Esta fiesta nos invita a hacer –como aconseja San Ignacio- una “composición de lugar” respecto a la Madre de Jesús y Madre nuestra, introducirnos con el corazón en las escenas que narran los Evangelios para participar en ellas con detalle como si estuviésemos presentes, y sintonizar con María para parecernos más a ella y recibir tantos dones de la gracia que su poderosa intercesión alcanza siempre para el pueblo de Dios.
Muchas veces, al pensar en María como en la mujer que no conoció el pecado, sino que fue completamente dócil al Espíritu Santo en todos los momentos de su existencia, me asalta la intuición de que fue muy feliz. Uno se la imagina como una persona unificada, íntegra, armonizada por dentro, sin el desgarro que provoca la concupiscencia. Impacta pensar cómo habrá amado, sin medida, sin egoísmos, sin posesividades, sin temores, toda ella generosidad y alegría, en primer lugar Jesús y a José, pero no sólo. También al resto de su amplia familia –como eran en aquel tiempo y aún son hoy las familias semíticas-, formada por varias generaciones que viven juntas o muy cerca: abuelos, tíos, cuñados y cuñadas, sobrinos, etc. Cómo miraría a todos y cada uno, cómo jugaría con los niños, amaría a los ancianos, comprendería a los jóvenes en sus descubrimientos y búsquedas.
Creo que todo ello no es mera ficción imaginativa. Sabemos con certeza que María vivía una intensa unidad con Dios Uno y Trino, que de manera única la habitó y la convirtió en primera colaboradora de la Redención. Ella, hija excelsa de Dios Padre, fue la primera “casa” del Salvador y templo del Espíritu Santo. Todo ello debió sin duda ser para ella fuente de un intenso gozo y de una enorme plenitud, incluso cuando se topara con sus propios límites humanos, cuando le asaltaran dudas y perplejidades, cuando se viera traspasada por el dolor ante el sufrimiento de su Hijo.
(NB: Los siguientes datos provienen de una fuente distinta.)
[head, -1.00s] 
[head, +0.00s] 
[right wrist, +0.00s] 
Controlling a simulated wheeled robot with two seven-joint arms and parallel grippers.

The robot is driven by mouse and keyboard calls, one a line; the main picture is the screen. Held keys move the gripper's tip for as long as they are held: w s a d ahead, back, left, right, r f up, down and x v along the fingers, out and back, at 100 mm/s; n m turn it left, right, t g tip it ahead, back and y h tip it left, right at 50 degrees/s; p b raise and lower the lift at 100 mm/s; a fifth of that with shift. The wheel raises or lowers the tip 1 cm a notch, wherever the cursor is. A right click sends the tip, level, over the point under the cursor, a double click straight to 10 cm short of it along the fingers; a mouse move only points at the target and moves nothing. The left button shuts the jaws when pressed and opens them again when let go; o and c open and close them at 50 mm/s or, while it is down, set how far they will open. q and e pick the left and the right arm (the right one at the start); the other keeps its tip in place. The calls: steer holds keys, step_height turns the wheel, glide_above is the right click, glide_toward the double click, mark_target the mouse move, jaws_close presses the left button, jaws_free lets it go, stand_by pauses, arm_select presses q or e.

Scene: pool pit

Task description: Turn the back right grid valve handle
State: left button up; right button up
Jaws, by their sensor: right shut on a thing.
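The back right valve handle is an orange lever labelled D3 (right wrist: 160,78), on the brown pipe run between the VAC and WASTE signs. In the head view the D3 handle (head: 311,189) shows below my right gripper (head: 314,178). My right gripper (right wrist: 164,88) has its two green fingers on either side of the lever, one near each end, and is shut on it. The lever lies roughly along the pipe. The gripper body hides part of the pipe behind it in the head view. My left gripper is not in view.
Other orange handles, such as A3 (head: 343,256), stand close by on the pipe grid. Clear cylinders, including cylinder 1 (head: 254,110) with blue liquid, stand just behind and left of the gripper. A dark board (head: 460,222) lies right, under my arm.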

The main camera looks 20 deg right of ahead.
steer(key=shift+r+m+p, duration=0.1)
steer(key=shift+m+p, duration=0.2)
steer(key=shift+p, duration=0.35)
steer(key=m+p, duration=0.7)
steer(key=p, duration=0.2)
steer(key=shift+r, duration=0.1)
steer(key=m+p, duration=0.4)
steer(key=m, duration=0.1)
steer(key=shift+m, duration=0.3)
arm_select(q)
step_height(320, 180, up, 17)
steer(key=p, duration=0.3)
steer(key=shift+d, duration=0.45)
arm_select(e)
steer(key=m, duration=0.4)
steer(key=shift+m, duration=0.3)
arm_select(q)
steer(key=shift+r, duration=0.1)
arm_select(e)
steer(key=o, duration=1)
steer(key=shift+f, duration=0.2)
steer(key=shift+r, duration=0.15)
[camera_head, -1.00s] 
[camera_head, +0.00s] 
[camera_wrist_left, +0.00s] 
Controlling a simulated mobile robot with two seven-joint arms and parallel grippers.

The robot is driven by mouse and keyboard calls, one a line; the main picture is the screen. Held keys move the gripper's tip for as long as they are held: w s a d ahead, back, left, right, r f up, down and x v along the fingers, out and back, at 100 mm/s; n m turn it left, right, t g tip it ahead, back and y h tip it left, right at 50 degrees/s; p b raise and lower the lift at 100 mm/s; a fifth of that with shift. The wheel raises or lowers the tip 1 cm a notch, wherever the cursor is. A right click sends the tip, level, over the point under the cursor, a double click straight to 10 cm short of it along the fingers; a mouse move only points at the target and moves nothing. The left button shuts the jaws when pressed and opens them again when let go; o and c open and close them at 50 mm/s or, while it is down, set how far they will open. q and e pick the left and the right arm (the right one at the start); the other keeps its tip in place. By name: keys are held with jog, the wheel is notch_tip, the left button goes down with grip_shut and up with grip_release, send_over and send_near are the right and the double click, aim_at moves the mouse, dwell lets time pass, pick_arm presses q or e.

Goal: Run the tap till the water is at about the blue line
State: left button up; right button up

Los Padres de la Iglesia, además de innumerables poetas, pintores, músicos y artistas, han querido acercarse a ese momento, a la noche oscura que fueron las horas de la pasión de Jesús, donde ella siguió siendo, sin embargo, un baluarte de fortaleza, de amor, misericordia y perdón, junto con su Hijo y siguiéndole a él en ese trance, para esperarlo resucitado como lo había prometido.
Podríamos decir que la mirada de María sin pecado es –permítaseme la analogía- “una mirada trinitaria”. Ella ve el mundo con la confianza amorosa que el Padre deposita en su corazón; con la esperanza del Hijo que da la vida por todos, y con la diligencia de caridad con que el Espíritu Santo la impulsa a actuar en todo momento. Ella contempla los acontecimientos de cada día “desde la perspectiva de Dios”, si es que podemos hablar así.
¿Y nosotros, cómo vemos al mundo? Ojalá con realismo y esperanza, como nos lo indican los Obispos de América Latina que se reunieron en Aparecida, Brasil, durante el mes de mayo pasado. Ellos reflexionaron en profundidad sobre la realidad eclesial de nuestros días, y nos han ofrecido un hermoso documento que impulsa a cada bautizado y bautizada a ser “discípulos y misioneros de Jesucristo, para que nuestros pueblos en Él tengan vida”. Y justamente la estructura del documento de Aparecida transparenta esa mirada contemplativa y trinitaria que nos ayuda a ser dóciles a lo que Dios mismo desea de nosotros en la hora presente. El Documento tiene tres partes. La primera ve la sociedad y la Iglesia desde los ojos del Padre; la segunda pone a Cristo como medida de toda valoración respecto al mundo y centro de la vida comunitaria; y la tercera nos invita a actuar como testigos, como misioneros en la sociedad, llevados por el Espíritu Santo. Contemplación, vida comunitaria, acción, son los pasos que hemos de dar, conducidos por el Dios trinitario revelado en Cristo. Que María Inmaculada nos ayude a tener ojos limpios y transparentes como los suyos para mirar el mundo.